In 2024, the Company’s continuous efforts in corporate governance gained wide recognition from the capital market and the Company was accredited with a number of awards. The Company was voted as the “Most Honored Companies in Asia” for the 14th consecutive year in the “All-Asia-Executive Team Poll 2024” organised by Institutional Investor. In the 2024 China Securities “Golden Bauhinia Awards” selection, it won two awards, namely the “Outstanding Contribution Enterprise Award for the 75th Anniversary of the Founding of the People’s Republic of China” and the “Best Listed Company in Investment Value”. It was accredited “Golden Bull Most Investment Value Award” and “Golden Bull Award for Hong Kong Stocks” in the Golden Bull Award poll organised by China Securities Journal. Moreover, the Company was awarded the “Top 100 Value of Main Board Listed Companies in China” by the Securities Times and the “Best Practise of the Board of Directors for Listed Companies” in 2024 by the China Association for Public Companies.
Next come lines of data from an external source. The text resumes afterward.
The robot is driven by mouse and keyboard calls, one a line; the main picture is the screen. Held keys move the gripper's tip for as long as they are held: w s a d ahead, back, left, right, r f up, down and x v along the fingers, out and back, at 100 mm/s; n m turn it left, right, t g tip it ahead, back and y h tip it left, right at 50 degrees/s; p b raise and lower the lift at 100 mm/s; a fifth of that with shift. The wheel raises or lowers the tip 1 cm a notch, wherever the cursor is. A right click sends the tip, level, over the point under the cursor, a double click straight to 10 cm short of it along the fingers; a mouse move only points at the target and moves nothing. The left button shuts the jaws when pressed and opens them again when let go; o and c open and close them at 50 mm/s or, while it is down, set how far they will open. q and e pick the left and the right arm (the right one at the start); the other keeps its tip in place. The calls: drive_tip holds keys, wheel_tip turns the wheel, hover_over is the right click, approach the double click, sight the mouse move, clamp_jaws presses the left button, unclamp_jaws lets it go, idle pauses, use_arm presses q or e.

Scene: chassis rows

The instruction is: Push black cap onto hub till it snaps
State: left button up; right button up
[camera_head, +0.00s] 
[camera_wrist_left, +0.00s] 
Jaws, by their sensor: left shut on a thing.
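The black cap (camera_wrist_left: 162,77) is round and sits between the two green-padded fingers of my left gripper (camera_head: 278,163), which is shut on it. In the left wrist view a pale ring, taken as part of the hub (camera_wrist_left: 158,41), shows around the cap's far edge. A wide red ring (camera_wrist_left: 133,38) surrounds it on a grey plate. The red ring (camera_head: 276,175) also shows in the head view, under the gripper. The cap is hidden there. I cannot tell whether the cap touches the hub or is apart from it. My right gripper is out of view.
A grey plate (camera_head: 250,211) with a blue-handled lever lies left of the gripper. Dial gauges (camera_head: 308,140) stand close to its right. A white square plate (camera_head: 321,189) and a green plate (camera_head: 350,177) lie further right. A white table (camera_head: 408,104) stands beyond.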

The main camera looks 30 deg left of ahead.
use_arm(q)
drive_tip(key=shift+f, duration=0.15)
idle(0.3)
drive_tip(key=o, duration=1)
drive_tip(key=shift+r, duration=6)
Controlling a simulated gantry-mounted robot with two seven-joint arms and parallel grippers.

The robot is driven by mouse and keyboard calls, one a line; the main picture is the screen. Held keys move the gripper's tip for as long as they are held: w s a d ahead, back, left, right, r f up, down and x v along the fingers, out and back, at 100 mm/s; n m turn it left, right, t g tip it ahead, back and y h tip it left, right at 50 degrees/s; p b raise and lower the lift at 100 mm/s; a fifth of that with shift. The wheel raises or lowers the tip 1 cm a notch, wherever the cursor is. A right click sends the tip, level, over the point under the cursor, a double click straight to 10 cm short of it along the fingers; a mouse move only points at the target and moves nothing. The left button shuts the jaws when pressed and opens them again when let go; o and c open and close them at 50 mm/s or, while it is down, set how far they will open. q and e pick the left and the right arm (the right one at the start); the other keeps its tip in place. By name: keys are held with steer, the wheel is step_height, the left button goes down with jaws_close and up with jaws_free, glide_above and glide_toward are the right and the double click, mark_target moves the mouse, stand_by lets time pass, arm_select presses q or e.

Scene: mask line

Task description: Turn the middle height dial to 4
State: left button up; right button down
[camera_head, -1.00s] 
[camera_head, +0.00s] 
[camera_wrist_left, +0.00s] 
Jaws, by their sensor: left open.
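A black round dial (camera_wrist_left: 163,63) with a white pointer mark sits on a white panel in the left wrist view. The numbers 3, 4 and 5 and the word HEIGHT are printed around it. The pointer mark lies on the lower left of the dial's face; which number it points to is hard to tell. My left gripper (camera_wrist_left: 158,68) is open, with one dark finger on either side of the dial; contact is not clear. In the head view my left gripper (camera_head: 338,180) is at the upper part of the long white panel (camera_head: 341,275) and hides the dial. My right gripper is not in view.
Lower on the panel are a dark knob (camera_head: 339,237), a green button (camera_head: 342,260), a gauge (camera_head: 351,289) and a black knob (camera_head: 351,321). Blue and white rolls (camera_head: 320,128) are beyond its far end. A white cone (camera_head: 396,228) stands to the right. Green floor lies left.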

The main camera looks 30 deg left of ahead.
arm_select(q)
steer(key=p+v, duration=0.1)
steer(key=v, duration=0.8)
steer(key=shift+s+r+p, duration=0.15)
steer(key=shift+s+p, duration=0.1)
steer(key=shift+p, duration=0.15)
The contact details of the Company Secretary are as follows:

The Company Secretary
China Telecom Corporation Limited
28th Floor, Everbright Centre,
108 Gloucester Road, Wanchai,
Hong Kong

Email: ir@chinatelecom-h.com
Tel No.: (852) 2877 9777
IR Enquiry: (852) 2582 0388
Fax No.: (852) 2877 0988

A dedicated “Investor” section is available on the Company’s website (www.chinatelecom-h.com). There is a FAQ function in the “Investor” section designated to enable timely, effective and interactive communication between the Company, shareholders and investors. Company Secretary and the Investor Relations Department of the Company handle both telephone and written enquiries from shareholders of the Company from time to time. Shareholders’ enquiries and concerns will be forwarded to the Board and/or the relevant Board Committees of the Company, where appropriate, which will answer the shareholders’ questions. Information on the Company’s website is updated regularly.